'Escaramuza: Riding from the Heart' Premieres Tonight on PBS - Q&A with Producer Robin Rosenthal

Directed by Bill Yahraus and produced by Robin Rosenthal, ‘Escaramuza: Riding from the Heart’ follows Las Azaleas as they rigorously train to represent the U.S. at the National Charro Championships in Mexico. Escaramuza, or skirmish, describes both their daredevil horseback ballets, ridden sidesaddle at top speed, and the intensity of their competition season. Neither life-altering challenges at home nor cartel violence across the border can keep Las Azaleas from their goal. In an interview with producer Robin Rosenthal, she describes the journey to the broadcast premiere of ‘Escaramuza: Riding from the Heart’. Be sure to check your local listings to find out when you can watch this extraordinary film on your local PBS stations. Follow Pony Highway Productions on Facebook for more information and news on local events.


How did you come to make ESCARAMUZA?

While making our last documentary, a 3-part series set in the world of Thoroughbred horseracing (On the Muscle), Bill and I saw so many impressive riders of Mexican descent. And because we self-distributed, we noticed there was very little available to an American audience about Mexican and Mexican American equestrian traditions. We came to realize that a centuries-old culture of horsemanship, that had truly helped shape the American West, was now unheralded and unappreciated, even as whole communities here were involved in its preservation.

Researching La Charrería, the romanticized expression of this Mexican-style horsemanship, we fell in love with the women’s side—the Escaramuza. We tend to make immersive, experiential-style documentaries, and to find stories inside self-contained, tradition-driven communities with shared customs and codes of behavior that are somewhat mysterious to the general public. Escaramuza fit the bill. We met Escaramuza Charra Las Azaleas for the first time during one of their grueling “boot camp” practice marathons here in Southern California, with their instructor flown up from Mexico. We saw eight beautiful, fiercely dedicated young women, at the top of their game, riding with everything they had, and knew we’d found our subjects.

What were some of the challenges you faced?

The biggest challenge was probably the same one the girls had to contend with. Not to give too much away, but the cartel violence in Mexico messed with all of our plans and we found ourselves needing to shoot for an extra year in order to make the film we set out to make.

Other than that, there were the normal challenges of any multi-year shoot, with plenty of heat and dust thrown into the bargain.

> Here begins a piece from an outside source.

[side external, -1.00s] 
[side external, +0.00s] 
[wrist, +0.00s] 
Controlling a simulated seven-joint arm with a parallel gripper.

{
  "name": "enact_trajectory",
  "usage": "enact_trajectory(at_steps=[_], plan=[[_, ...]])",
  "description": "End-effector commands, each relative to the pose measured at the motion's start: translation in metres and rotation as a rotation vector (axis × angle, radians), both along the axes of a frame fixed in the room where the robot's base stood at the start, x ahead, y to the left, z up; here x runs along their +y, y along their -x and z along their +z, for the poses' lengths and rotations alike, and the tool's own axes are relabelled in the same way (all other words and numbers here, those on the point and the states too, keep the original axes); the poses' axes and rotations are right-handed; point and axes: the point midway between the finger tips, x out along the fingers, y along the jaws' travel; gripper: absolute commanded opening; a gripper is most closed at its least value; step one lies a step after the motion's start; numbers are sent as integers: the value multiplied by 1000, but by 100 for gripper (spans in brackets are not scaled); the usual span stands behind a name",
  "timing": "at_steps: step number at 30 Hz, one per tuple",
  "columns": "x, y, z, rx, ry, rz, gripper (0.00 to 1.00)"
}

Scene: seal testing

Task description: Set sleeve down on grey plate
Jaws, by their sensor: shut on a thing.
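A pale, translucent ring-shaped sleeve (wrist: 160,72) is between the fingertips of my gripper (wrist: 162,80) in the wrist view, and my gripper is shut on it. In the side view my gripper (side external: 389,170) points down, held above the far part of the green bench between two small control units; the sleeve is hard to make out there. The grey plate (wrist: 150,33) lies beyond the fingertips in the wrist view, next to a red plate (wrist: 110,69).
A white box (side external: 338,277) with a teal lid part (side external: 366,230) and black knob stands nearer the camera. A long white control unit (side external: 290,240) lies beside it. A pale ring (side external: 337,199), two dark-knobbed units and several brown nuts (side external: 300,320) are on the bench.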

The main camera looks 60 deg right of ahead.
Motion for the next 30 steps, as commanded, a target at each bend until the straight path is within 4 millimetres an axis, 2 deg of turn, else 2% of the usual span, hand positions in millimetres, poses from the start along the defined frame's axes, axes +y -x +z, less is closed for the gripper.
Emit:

How did you gain the trust of the young women who are the subjects of the film?

The fact that we all spoke “horse” gave us a bond from the start. There were times when I’d have my boom mic in one hand and be holding the reins to somebody’s horse in the other. The girls would tease me and say they were gonna put me in if they were short a girl. I always said I couldn’t attempt sidesaddle riding until the doc was 100 percent “in the can.” It still isn’t, so I still haven’t. But I do think the trust that came from already being so comfortable around the horses gave us a leg up. Additionally, there’s such a family atmosphere surrounding La Charrería, and we participated in (and shot) so many family events and milestones, that we actually became part of the family, and continue to be.

Did anything happen during the filming that was unexpected?

Yes, and those things are in the film. I don’t want to give them away.

What has the audience response been so far? Have the subjects seen it, and if so, what did they think?

We’ve had no real audiences yet, as we’re still putting the finishing touches on the film. Unless we can throw together a premiere between now and October 5th, the VOCES broadcast will be our premiere. But Las Azaleas and some members of their immediate families have seen it, and they’re very pleased. It thrills them to know that their sport and the culture it’s a part of will be recognized outside their own community. They’re already quoting one of their instructor’s lines from the movie, “All of this circus, for four minutes.”

Making independent films can be tough. What keeps you motivated?

Once you fall in love with your subjects, and make a commitment to them, there’s no stopping. They’ve trusted you with their story, they’ve let you into their homes, they’ve given you their time…there’s no going back. So once we reach that point, we must do whatever it takes. Anything else is unthinkable.

What advice would you give young filmmakers just starting out?

You have to really want this life. The hours are long and the pay is short. If you’re not doing it for love, then you shouldn’t do it.

What’s your next project?

That’s like asking someone about to give birth after four years of pregnancy, “When are you having your next child?” Instead of coming at the end of a period of festival and other community screenings, for us the broadcast is coming at the beginning. So there’s still so much to do to give the documentary its legs and to send it properly out into the world after its broadcast debut. We want to see the film shown in schools, at museums, at cultural centers, with Las Azaleas involvement as “culture bearers”…so for now that’s our next project.